Robot episode data:
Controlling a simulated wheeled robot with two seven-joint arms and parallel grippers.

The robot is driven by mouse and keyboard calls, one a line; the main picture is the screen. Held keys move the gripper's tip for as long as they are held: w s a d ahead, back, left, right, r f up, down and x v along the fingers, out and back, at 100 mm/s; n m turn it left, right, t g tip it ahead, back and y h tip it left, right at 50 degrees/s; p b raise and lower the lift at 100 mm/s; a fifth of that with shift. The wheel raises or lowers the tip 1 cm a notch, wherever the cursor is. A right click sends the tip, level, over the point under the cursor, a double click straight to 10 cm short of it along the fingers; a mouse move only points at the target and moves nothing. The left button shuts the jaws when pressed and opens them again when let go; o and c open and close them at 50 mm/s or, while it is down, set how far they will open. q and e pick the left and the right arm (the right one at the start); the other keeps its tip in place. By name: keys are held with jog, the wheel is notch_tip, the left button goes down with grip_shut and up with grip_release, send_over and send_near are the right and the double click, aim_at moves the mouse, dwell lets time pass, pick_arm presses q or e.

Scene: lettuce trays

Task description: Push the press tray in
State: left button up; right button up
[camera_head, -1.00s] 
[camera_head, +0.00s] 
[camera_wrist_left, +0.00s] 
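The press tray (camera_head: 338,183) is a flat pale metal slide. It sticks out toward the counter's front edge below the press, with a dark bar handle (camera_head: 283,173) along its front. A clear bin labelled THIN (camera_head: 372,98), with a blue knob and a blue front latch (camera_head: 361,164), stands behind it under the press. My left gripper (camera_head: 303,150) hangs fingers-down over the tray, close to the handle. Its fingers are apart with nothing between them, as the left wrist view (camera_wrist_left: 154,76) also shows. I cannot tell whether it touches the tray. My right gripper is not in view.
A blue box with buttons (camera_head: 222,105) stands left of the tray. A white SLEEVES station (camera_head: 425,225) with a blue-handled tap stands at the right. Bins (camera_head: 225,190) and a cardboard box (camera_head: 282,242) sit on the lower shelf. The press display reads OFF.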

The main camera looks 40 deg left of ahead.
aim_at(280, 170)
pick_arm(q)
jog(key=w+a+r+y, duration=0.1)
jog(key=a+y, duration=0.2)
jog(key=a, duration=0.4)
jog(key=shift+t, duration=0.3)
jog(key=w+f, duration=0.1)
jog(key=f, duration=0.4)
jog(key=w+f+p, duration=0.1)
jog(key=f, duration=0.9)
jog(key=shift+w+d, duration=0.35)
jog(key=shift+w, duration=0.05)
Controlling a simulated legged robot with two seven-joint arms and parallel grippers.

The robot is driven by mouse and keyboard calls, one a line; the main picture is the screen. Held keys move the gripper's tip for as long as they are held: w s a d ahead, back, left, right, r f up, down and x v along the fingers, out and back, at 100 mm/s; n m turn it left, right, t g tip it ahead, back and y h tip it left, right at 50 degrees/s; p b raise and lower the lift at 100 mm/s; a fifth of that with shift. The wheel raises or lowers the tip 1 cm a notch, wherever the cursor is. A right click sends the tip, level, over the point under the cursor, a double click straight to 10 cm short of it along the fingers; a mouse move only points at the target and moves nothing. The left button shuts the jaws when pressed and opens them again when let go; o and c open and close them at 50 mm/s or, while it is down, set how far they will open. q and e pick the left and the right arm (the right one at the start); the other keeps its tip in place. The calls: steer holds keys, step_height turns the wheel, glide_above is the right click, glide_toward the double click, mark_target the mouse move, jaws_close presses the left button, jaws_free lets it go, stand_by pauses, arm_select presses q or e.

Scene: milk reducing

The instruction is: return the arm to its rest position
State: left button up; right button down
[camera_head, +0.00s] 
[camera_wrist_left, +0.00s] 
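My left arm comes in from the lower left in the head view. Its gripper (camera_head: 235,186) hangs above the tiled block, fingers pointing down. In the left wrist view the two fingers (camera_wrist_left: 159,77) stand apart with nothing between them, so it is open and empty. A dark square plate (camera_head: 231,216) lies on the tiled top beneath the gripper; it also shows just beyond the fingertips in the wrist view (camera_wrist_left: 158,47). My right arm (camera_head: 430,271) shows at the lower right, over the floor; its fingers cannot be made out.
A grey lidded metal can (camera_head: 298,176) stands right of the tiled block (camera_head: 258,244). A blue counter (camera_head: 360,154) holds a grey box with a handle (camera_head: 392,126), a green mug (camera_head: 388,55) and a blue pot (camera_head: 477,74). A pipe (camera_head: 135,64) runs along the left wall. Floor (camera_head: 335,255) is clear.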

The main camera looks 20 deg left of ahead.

[WRITTEN TASK]: The records above should be repeated in full, exactly as given.

[FINISHED TASK]:
Controlling a simulated wheeled robot with two seven-joint arms and parallel grippers.

The robot is driven by mouse and keyboard calls, one a line; the main picture is the screen. Held keys move the gripper's tip for as long as they are held: w s a d ahead, back, left, right, r f up, down and x v along the fingers, out and back, at 100 mm/s; n m turn it left, right, t g tip it ahead, back and y h tip it left, right at 50 degrees/s; p b raise and lower the lift at 100 mm/s; a fifth of that with shift. The wheel raises or lowers the tip 1 cm a notch, wherever the cursor is. A right click sends the tip, level, over the point under the cursor, a double click straight to 10 cm short of it along the fingers; a mouse move only points at the target and moves nothing. The left button shuts the jaws when pressed and opens them again when let go; o and c open and close them at 50 mm/s or, while it is down, set how far they will open. q and e pick the left and the right arm (the right one at the start); the other keeps its tip in place. By name: keys are held with jog, the wheel is notch_tip, the left button goes down with grip_shut and up with grip_release, send_over and send_near are the right and the double click, aim_at moves the mouse, dwell lets time pass, pick_arm presses q or e.

Scene: lettuce trays

Task description: Push the press tray in
State: left button up; right button up
[camera_head, -1.00s] 
[camera_head, +0.00s] 
[camera_wrist_left, +0.00s] 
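The press tray (camera_head: 338,183) is a flat pale metal slide. It sticks out toward the counter's front edge below the press, with a dark bar handle (camera_head: 283,173) along its front. A clear bin labelled THIN (camera_head: 372,98), with a blue knob and a blue front latch (camera_head: 361,164), stands behind it under the press. My left gripper (camera_head: 303,150) hangs fingers-down over the tray, close to the handle. Its fingers are apart with nothing between them, as the left wrist view (camera_wrist_left: 154,76) also shows. I cannot tell whether it touches the tray. My right gripper is not in view.
A blue box with buttons (camera_head: 222,105) stands left of the tray. A white SLEEVES station (camera_head: 425,225) with a blue-handled tap stands at the right. Bins (camera_head: 225,190) and a cardboard box (camera_head: 282,242) sit on the lower shelf. The press display reads OFF.

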The main camera looks 40 deg left of ahead.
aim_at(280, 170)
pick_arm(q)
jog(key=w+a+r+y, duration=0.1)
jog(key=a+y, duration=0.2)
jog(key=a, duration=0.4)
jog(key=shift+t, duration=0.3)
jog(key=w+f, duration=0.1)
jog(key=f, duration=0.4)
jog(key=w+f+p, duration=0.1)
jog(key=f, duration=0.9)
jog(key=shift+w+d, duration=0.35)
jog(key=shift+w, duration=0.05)
Controlling a simulated legged robot with two seven-joint arms and parallel grippers.

The robot is driven by mouse and keyboard calls, one a line; the main picture is the screen. Held keys move the gripper's tip for as long as they are held: w s a d ahead, back, left, right, r f up, down and x v along the fingers, out and back, at 100 mm/s; n m turn it left, right, t g tip it ahead, back and y h tip it left, right at 50 degrees/s; p b raise and lower the lift at 100 mm/s; a fifth of that with shift. The wheel raises or lowers the tip 1 cm a notch, wherever the cursor is. A right click sends the tip, level, over the point under the cursor, a double click straight to 10 cm short of it along the fingers; a mouse move only points at the target and moves nothing. The left button shuts the jaws when pressed and opens them again when let go; o and c open and close them at 50 mm/s or, while it is down, set how far they will open. q and e pick the left and the right arm (the right one at the start); the other keeps its tip in place. The calls: steer holds keys, step_height turns the wheel, glide_above is the right click, glide_toward the double click, mark_target the mouse move, jaws_close presses the left button, jaws_free lets it go, stand_by pauses, arm_select presses q or e.

Scene: milk reducing

The instruction is: return the arm to its rest position
State: left button up; right button down
[camera_head, +0.00s] 
[camera_wrist_left, +0.00s] 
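My left arm comes in from the lower left in the head view. Its gripper (camera_head: 235,186) hangs above the tiled block, fingers pointing down. In the left wrist view the two fingers (camera_wrist_left: 159,77) stand apart with nothing between them, so it is open and empty. A dark square plate (camera_head: 231,216) lies on the tiled top beneath the gripper; it also shows just beyond the fingertips in the wrist view (camera_wrist_left: 158,47). My right arm (camera_head: 430,271) shows at the lower right, over the floor; its fingers cannot be made out.
A grey lidded metal can (camera_head: 298,176) stands right of the tiled block (camera_head: 258,244). A blue counter (camera_head: 360,154) holds a grey box with a handle (camera_head: 392,126), a green mug (camera_head: 388,55) and a blue pot (camera_head: 477,74). A pipe (camera_head: 135,64) runs along the left wall. Floor (camera_head: 335,255) is clear.

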The main camera looks 20 deg left of ahead.

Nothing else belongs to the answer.